The Houston Chronicle reports that the Texas Transportation Commission has asked for a new study on a vehicle-miles-traveled tax.
Texas transportation officials say the study is meant to help give lawmakers information on options ahead of their next regular session in 2011, when they confront a funding squeeze that is expected to drain the highway fund of money for new construction contracts by 2012.
“We need to think differently about how we fund transportation,” Texas Transportation Commission Chairwoman Deirdre Delisi said at a Texas Taxpayers and Research Association forum in November.
The Dallas Morning News reports on efforts by the Texas Transportation Commission to build a new privately financed toll road in the Dallas area within the more restrictive rules set in the last session by the state Legislature.
The commission told its staff to submit plans by January for how to fast-track a roughly $4 billion expansion of Interstate 35E between Dallas and Denton. Officials say the project is a prime candidate for a new kind of financing that they concede looks a lot like the private toll deals ruled out by the Legislature.

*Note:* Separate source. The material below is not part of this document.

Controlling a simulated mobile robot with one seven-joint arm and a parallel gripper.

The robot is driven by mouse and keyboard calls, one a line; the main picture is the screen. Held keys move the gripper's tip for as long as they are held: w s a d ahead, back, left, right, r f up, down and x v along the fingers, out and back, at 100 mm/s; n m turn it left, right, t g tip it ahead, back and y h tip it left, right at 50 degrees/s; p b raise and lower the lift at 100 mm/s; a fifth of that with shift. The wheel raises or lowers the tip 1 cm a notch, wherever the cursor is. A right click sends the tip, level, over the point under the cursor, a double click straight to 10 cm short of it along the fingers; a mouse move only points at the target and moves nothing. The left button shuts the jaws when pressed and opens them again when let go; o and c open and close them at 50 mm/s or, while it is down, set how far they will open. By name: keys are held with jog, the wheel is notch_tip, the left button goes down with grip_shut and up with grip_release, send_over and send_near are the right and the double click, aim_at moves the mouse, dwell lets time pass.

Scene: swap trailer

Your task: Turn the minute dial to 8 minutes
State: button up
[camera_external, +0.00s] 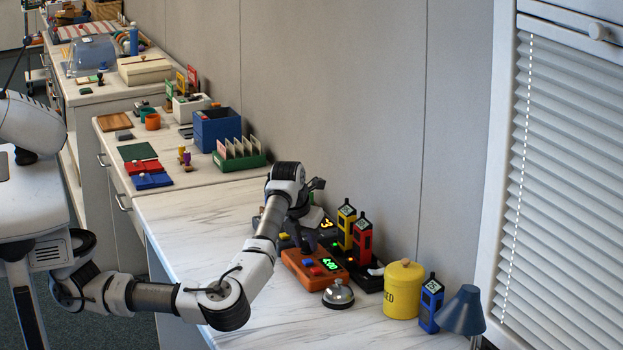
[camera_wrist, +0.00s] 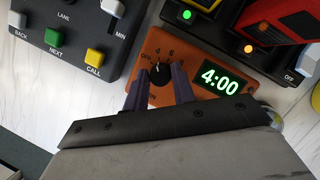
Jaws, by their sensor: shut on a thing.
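The orange timer box (camera_external: 299,266) stands on the white marbled counter, and it also shows in the wrist view (camera_wrist: 203,67). Its green display (camera_wrist: 222,80) reads 4:00. The black minute dial (camera_wrist: 160,76) has marks around it, among them OFF, 4 and 6. Its white pointer line is toward the 4; the lower marks are partly hidden. My gripper (camera_wrist: 160,84) is at the dial from above, one dark finger on each side, shut on it. In the external view my wrist hides the dial.
A dark button panel (camera_wrist: 72,35) lies left of the timer. A black charging base (camera_wrist: 213,33) with red and yellow handsets (camera_external: 362,240) is behind it. A silver bell (camera_external: 338,294), yellow canister (camera_external: 403,290) and blue handset (camera_external: 430,303) stand to the right.

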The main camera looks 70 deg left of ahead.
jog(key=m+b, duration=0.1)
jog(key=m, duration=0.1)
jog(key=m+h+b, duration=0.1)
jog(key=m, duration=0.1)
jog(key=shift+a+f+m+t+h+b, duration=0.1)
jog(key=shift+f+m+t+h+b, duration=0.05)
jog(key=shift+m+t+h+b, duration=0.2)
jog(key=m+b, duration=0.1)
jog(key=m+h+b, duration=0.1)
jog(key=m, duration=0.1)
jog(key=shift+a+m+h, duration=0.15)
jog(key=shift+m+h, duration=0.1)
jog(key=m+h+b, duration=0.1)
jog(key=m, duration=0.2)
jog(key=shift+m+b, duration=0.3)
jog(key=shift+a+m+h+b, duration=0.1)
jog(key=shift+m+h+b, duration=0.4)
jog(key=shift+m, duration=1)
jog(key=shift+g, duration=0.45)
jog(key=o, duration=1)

“We’ve got to use all of these innovative ways of building highways or we won’t be building,” said commission member Ted Houghton of El Paso in an interview Friday. “It’s a fact of life. If you want us to build roads, then we are going to move forward using these kinds of tools.”

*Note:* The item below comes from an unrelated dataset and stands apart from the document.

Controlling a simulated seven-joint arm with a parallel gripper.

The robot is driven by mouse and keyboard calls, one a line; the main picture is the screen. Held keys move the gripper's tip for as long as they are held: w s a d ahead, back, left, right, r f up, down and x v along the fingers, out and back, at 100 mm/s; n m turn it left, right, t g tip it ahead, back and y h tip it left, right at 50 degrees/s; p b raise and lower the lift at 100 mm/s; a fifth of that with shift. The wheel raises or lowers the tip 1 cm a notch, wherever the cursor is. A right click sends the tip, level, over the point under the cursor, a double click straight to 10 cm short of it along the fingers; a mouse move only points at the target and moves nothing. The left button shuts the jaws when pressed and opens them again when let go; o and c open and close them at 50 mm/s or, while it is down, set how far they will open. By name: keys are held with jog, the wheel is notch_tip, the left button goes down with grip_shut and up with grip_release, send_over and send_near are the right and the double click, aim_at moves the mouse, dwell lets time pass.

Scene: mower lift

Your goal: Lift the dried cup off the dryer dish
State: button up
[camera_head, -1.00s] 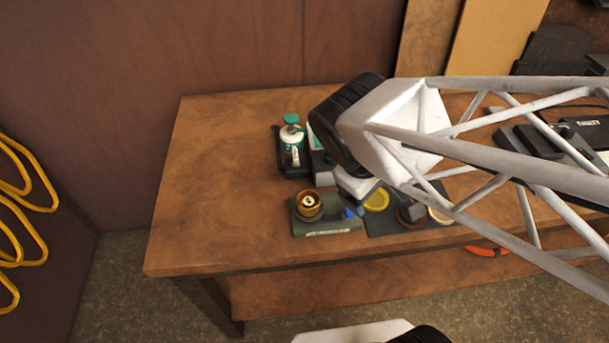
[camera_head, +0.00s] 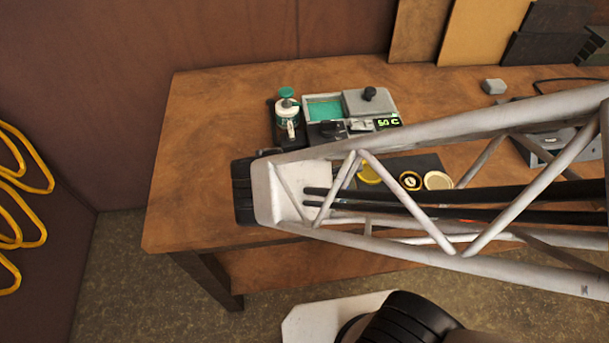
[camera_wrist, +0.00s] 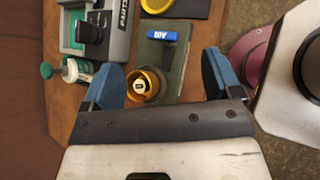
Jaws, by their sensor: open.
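In the head view, my arm hides the gripper, dryer and cup.
A grey heated bath reading 50 C (camera_head: 388,122) and a green-capped bottle (camera_head: 288,115) stand behind. The bench's left side is clear.

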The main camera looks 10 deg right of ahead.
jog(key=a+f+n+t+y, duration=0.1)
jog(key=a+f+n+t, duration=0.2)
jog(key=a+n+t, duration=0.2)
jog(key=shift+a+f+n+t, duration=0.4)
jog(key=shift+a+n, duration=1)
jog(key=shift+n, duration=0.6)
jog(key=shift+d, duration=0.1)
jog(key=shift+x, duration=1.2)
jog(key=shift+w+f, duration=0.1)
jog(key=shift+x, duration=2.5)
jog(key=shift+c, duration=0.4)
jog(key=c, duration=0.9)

The tool in question is called pass-through toll financing, and is different, though not very, from the private toll deals lawmakers have put on ice.
Texas’ top transportation official, the chairwoman of the Texas Transportation Commission, forcefully defended the department’s pursuit of private toll roads in an unusually direct speech in Irving today, reports the transportation blog of the Dallas Morning News.
Dallas news station WFAA reports that the American Automobile Association’s Texas chapter wants an independent investigation into the impact that new car pool lanes on three freeways on seven motorist deaths.